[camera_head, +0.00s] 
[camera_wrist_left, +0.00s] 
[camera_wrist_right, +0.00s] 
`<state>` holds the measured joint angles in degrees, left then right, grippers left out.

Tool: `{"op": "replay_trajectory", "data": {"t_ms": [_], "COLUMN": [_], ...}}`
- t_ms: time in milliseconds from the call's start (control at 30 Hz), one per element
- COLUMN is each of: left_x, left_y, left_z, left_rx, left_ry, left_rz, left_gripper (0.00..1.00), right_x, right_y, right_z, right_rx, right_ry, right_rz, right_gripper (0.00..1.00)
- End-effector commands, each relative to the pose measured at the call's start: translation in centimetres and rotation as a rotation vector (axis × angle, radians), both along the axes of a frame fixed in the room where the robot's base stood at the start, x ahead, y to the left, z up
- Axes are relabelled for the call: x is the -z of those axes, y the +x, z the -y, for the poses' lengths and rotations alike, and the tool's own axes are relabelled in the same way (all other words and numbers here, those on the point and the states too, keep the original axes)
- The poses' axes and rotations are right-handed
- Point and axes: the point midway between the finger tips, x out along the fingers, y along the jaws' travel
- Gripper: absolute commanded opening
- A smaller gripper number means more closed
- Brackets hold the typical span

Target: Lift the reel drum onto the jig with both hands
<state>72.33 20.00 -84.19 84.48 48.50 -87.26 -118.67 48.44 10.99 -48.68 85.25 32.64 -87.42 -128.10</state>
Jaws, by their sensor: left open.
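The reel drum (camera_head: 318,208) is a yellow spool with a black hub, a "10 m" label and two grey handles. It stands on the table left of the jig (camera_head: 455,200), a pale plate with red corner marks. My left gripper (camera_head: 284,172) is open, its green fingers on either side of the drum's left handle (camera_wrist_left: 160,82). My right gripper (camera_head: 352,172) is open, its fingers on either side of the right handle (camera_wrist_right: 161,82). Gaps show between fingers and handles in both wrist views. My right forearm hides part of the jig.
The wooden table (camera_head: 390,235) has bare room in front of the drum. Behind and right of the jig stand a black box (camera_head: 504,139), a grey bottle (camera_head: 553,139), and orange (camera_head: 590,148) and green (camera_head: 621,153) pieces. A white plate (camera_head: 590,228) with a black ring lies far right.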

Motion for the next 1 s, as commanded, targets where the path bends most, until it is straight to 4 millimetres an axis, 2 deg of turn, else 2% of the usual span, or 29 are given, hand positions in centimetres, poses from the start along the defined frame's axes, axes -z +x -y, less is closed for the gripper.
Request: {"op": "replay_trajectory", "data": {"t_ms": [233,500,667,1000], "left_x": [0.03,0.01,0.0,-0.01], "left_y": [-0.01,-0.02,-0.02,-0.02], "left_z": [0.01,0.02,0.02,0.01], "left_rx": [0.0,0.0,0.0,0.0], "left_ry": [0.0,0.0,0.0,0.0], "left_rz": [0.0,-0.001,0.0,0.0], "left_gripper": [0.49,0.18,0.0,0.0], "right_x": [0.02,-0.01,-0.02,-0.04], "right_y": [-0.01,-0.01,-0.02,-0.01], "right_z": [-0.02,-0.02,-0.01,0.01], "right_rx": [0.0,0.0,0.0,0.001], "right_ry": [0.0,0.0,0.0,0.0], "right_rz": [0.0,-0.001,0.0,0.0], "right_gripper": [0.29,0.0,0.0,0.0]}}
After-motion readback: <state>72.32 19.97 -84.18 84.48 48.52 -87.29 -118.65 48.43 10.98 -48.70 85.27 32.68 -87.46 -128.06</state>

----------

• _Job_:
Which lines contain the word "start"? Copy each one.

• _Answer below_:
- t_ms: time in milliseconds from the call's start (control at 30 Hz), one per element
- End-effector commands, each relative to the pose measured at the call's start: translation in centimetres and rotation as a rotation vector (axis × angle, radians), both along the axes of a frame fixed in the room where the robot's base stood at the start, x ahead, y to the left, z up
Motion for the next 1 s, as commanded, targets where the path bends most, until it is straight to 4 millimetres an axis, 2 deg of turn, else 2% of the usual span, or 29 are given, hand positions in centimetres, poses from the start along the defined frame's axes, axes -z +x -y, less is closed for the gripper.

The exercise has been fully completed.